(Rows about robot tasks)

○ ○ ○ ○ ○

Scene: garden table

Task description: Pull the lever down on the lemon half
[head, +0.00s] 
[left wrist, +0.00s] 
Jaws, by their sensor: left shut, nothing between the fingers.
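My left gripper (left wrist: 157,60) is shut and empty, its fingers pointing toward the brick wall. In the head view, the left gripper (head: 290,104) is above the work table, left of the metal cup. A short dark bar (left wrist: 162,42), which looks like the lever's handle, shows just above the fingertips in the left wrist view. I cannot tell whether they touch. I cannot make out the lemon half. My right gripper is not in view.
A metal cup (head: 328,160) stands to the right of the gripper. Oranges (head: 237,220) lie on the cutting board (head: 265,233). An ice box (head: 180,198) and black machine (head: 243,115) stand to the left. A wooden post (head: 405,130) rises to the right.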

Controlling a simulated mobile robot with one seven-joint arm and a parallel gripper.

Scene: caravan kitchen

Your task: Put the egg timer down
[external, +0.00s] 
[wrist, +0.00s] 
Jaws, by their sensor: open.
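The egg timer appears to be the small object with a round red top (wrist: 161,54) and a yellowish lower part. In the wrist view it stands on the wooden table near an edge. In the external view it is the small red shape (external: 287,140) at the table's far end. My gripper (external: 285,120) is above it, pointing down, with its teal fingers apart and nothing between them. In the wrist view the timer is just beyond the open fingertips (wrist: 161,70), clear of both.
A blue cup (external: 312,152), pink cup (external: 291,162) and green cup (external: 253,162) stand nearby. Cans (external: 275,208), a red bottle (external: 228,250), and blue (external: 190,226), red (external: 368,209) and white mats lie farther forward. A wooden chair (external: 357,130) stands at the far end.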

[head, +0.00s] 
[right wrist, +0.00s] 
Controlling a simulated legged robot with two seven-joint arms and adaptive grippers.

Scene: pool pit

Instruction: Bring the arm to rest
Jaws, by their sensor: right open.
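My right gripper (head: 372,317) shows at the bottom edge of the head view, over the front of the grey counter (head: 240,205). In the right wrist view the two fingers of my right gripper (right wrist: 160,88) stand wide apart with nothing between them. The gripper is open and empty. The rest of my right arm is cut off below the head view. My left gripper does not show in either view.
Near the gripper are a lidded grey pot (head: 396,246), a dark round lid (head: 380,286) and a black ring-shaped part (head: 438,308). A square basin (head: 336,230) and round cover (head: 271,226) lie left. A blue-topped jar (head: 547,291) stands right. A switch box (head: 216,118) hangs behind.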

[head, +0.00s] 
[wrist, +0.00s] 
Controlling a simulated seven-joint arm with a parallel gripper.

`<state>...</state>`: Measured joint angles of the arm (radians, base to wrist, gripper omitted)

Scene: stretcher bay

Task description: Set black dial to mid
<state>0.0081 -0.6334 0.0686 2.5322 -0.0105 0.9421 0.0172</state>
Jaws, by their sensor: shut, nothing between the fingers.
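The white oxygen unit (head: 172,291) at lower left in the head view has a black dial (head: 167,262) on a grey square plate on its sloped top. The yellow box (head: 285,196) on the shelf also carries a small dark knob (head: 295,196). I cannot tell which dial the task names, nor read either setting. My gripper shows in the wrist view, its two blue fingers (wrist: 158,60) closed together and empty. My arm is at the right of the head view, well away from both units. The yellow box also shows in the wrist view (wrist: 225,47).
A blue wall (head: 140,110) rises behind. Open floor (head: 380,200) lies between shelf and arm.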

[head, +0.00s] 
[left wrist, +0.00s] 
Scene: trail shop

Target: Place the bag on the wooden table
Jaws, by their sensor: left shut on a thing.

○ ○ ○ ○ ○

• EXERCISE REQUIREMENTS
Repeat the material from above exactly, word for word.

• EXPECTED ANSWER
Scene: garden table

Task description: Pull the lever down on the lemon half
[head, +0.00s] 
[left wrist, +0.00s] 
Jaws, by their sensor: left shut, nothing between the fingers.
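My left gripper (left wrist: 157,60) is shut and empty, its fingers pointing toward the brick wall. In the head view, the left gripper (head: 290,104) is above the work table, left of the metal cup. A short dark bar (left wrist: 162,42), which looks like the lever's handle, shows just above the fingertips in the left wrist view. I cannot tell whether they touch. I cannot make out the lemon half. My right gripper is not in view.
A metal cup (head: 328,160) stands to the right of the gripper. Oranges (head: 237,220) lie on the cutting board (head: 265,233). An ice box (head: 180,198) and black machine (head: 243,115) stand to the left. A wooden post (head: 405,130) rises to the right.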

Controlling a simulated mobile robot with one seven-joint arm and a parallel gripper.

Scene: caravan kitchen

Your task: Put the egg timer down
[external, +0.00s] 
[wrist, +0.00s] 
Jaws, by their sensor: open.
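The egg timer appears to be the small object with a round red top (wrist: 161,54) and a yellowish lower part. In the wrist view it stands on the wooden table near an edge. In the external view it is the small red shape (external: 287,140) at the table's far end. My gripper (external: 285,120) is above it, pointing down, with its teal fingers apart and nothing between them. In the wrist view the timer is just beyond the open fingertips (wrist: 161,70), clear of both.
A blue cup (external: 312,152), pink cup (external: 291,162) and green cup (external: 253,162) stand nearby. Cans (external: 275,208), a red bottle (external: 228,250), and blue (external: 190,226), red (external: 368,209) and white mats lie farther forward. A wooden chair (external: 357,130) stands at the far end.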

[head, +0.00s] 
[right wrist, +0.00s] 
Controlling a simulated legged robot with two seven-joint arms and adaptive grippers.

Scene: pool pit

Instruction: Bring the arm to rest
Jaws, by their sensor: right open.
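My right gripper (head: 372,317) shows at the bottom edge of the head view, over the front of the grey counter (head: 240,205). In the right wrist view the two fingers of my right gripper (right wrist: 160,88) stand wide apart with nothing between them. The gripper is open and empty. The rest of my right arm is cut off below the head view. My left gripper does not show in either view.
Near the gripper are a lidded grey pot (head: 396,246), a dark round lid (head: 380,286) and a black ring-shaped part (head: 438,308). A square basin (head: 336,230) and round cover (head: 271,226) lie left. A blue-topped jar (head: 547,291) stands right. A switch box (head: 216,118) hangs behind.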

[head, +0.00s] 
[wrist, +0.00s] 
Controlling a simulated seven-joint arm with a parallel gripper.

`<state>...</state>`: Measured joint angles of the arm (radians, base to wrist, gripper omitted)

Scene: stretcher bay

Task description: Set black dial to mid
<state>0.0081 -0.6334 0.0686 2.5322 -0.0105 0.9421 0.0172</state>
Jaws, by their sensor: shut, nothing between the fingers.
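The white oxygen unit (head: 172,291) at lower left in the head view has a black dial (head: 167,262) on a grey square plate on its sloped top. The yellow box (head: 285,196) on the shelf also carries a small dark knob (head: 295,196). I cannot tell which dial the task names, nor read either setting. My gripper shows in the wrist view, its two blue fingers (wrist: 158,60) closed together and empty. My arm is at the right of the head view, well away from both units. The yellow box also shows in the wrist view (wrist: 225,47).
A blue wall (head: 140,110) rises behind. Open floor (head: 380,200) lies between shelf and arm.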

[head, +0.00s] 
[left wrist, +0.00s] 
Scene: trail shop

Target: Place the bag on the wooden table
Jaws, by their sensor: left shut on a thing.

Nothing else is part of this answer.